| TASK STATEMENT |
Below are records that hold pictures; write out only the lines from their start through the line with "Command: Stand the", exactly, and drop the pictures.

═══

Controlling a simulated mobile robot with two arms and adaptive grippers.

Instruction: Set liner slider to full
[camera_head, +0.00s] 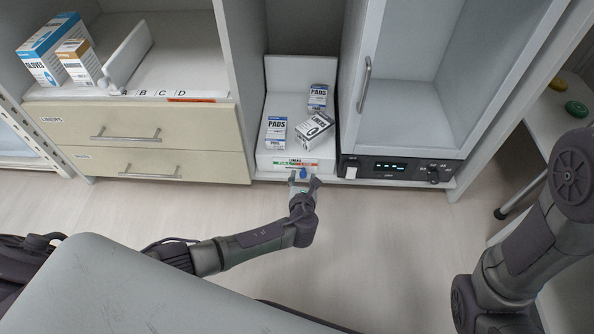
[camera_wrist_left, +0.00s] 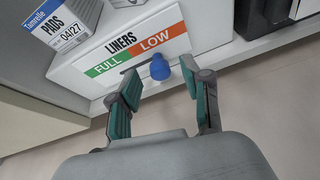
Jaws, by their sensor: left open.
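The liner slider's blue knob (camera_head: 303,173) sits on the front of the white bin below a LINERS label (camera_wrist_left: 131,49). The label has a green FULL part on the left and an orange LOW part on the right. In the left wrist view the blue knob (camera_wrist_left: 160,68) is below the LOW part, close to the boundary with FULL. A dark slot shows to its left. My left gripper (camera_head: 304,181) is open at the knob, and in the wrist view its fingers (camera_wrist_left: 160,82) are on either side, apparently apart from it. My right gripper is out of view.
A black control panel (camera_head: 398,170) with a white switch is just right of the knob. Drawers (camera_head: 140,135) stand left.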

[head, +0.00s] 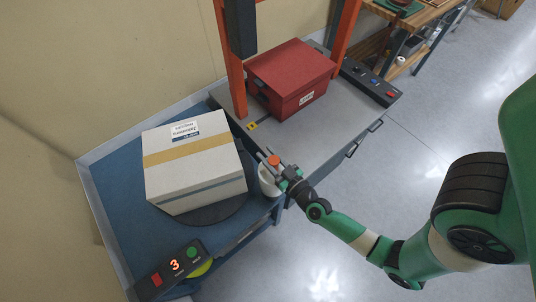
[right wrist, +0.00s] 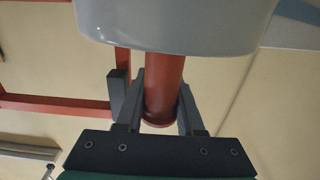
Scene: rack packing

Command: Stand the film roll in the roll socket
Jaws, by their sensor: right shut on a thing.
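The film roll (head: 266,186) is a whitish cylinder with an orange-red core end (head: 273,160) sticking out on top. It shows in the head view at the right edge of the blue bench, beside the carton. My right gripper (head: 275,168) is shut on the core. In the right wrist view the roll's pale body (right wrist: 180,28) fills the top, and the red core (right wrist: 163,90) runs between the dark fingers of the gripper (right wrist: 160,85). I cannot make out the roll socket; the roll or gripper may hide it. My left gripper is out of view.
A taped white carton (head: 195,165) stands on a dark round turntable (head: 215,212) on the blue bench. A red box (head: 291,77) sits under the orange frame (head: 346,28) on the grey table. Button panels (head: 370,82) stand at right and front left (head: 172,268).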

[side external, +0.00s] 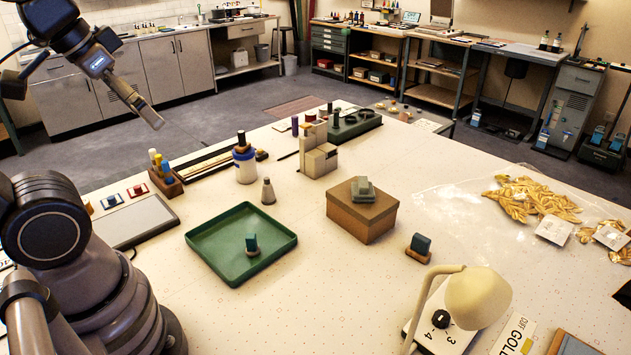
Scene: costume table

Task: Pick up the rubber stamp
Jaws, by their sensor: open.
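Two small pieces look like rubber stamps, each a dark teal block on a wooden base. One stamp (251,245) stands upright in the green tray (207,253), right of the tray's middle. The other stamp (421,247) stands on the white table (330,290), right of the brown box. I cannot tell which one the task means. My gripper (152,118) is at the upper left, raised, well apart from both stamps. It is seen edge-on, so the gap between its fingers is hardly visible. I see nothing held in it.
A brown box (358,217) with grey-green blocks on top stands between the stamps. A cream lamp (478,298) is at the front right. Bare table lies in front.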

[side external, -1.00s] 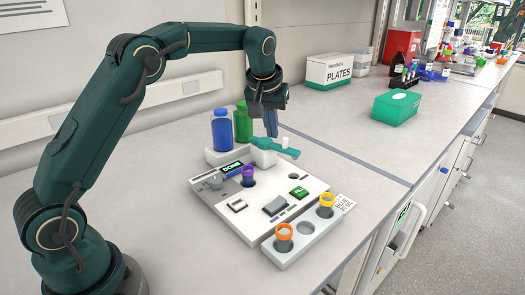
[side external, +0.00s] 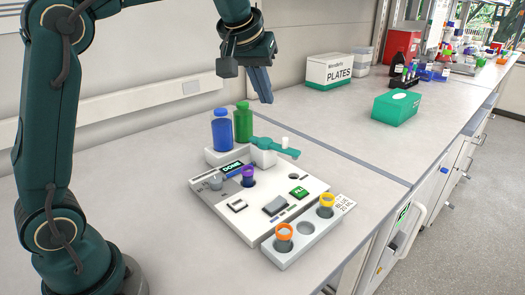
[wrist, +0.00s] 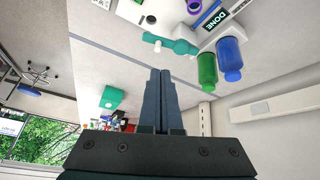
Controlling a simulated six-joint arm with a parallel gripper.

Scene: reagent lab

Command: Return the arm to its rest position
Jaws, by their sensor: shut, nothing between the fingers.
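My gripper (side external: 262,86) is raised well above the bench, over and behind the white device (side external: 262,205). Its fingers are together with nothing between them, and the wrist view shows the two shut fingers (wrist: 160,75) side by side. My arm stands at the left with its end held high. The device's small screen (side external: 231,167) reads "DONE".
Blue (side external: 222,130) and green (side external: 243,122) bottles stand behind the device, beside a teal tool (side external: 276,147) on a white holder. A tube rack (side external: 306,236) with orange- and yellow-capped tubes stands in front. A plates box (side external: 338,71) and green box (side external: 396,107) stand farther back. The air around my gripper is clear.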

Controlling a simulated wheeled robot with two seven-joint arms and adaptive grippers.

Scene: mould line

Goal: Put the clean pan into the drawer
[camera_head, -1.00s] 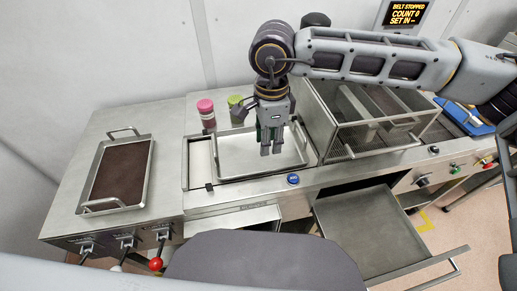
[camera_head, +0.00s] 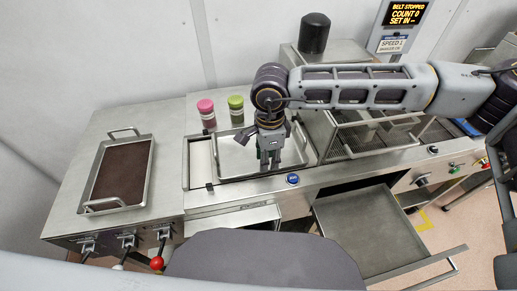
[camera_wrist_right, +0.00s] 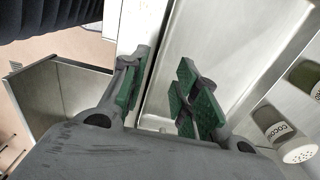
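The clean pan (camera_head: 240,162) is a pale, empty metal tray lying in the bench recess. My right gripper (camera_head: 270,163) points down at its right front part; the fingers are apart. In the right wrist view the green-padded fingers (camera_wrist_right: 160,95) are open, and the pan's edge appears to run between them with the pan's floor (camera_wrist_right: 215,40) to the right; contact cannot be told. A wide drawer (camera_head: 365,228) stands pulled out at the front right, empty. A shallower drawer-like opening (camera_head: 232,219) shows at the front middle. My left gripper is out of view.
A pan with brown contents (camera_head: 122,172) sits on the left bench. A pink-lidded jar (camera_head: 207,113) and a green-lidded jar (camera_head: 236,110) stand behind the clean pan. A wire-mesh guard (camera_head: 375,135) is right of it. A blue button (camera_head: 292,179) is on the front edge.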

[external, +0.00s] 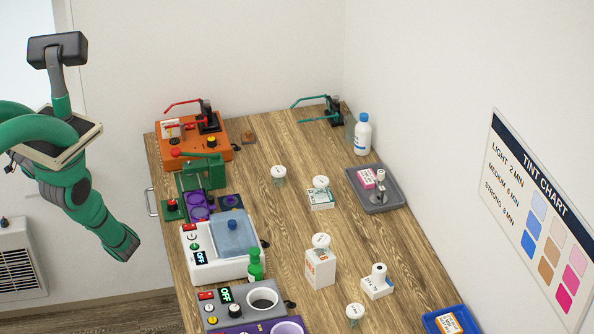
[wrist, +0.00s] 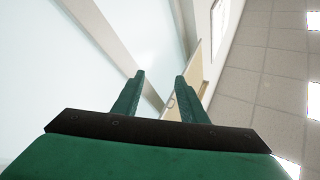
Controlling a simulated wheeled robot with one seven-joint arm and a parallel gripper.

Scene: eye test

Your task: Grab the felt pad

═══

| WORKED ANSWER |
Controlling a simulated mobile robot with two arms and adaptive grippers.

Instruction: Set liner slider to full
[camera_head, +0.00s] 
[camera_wrist_left, +0.00s] 
Jaws, by their sensor: left open.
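The liner slider's blue knob (camera_head: 303,173) sits on the front of the white bin below a LINERS label (camera_wrist_left: 131,49). The label has a green FULL part on the left and an orange LOW part on the right. In the left wrist view the blue knob (camera_wrist_left: 160,68) is below the LOW part, close to the boundary with FULL. A dark slot shows to its left. My left gripper (camera_head: 304,181) is open at the knob, and in the wrist view its fingers (camera_wrist_left: 160,82) are on either side, apparently apart from it. My right gripper is out of view.
A black control panel (camera_head: 398,170) with a white switch is just right of the knob. Drawers (camera_head: 140,135) stand left.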

[head, +0.00s] 
[right wrist, +0.00s] 
Scene: rack packing

Command: Stand the film roll in the roll socket

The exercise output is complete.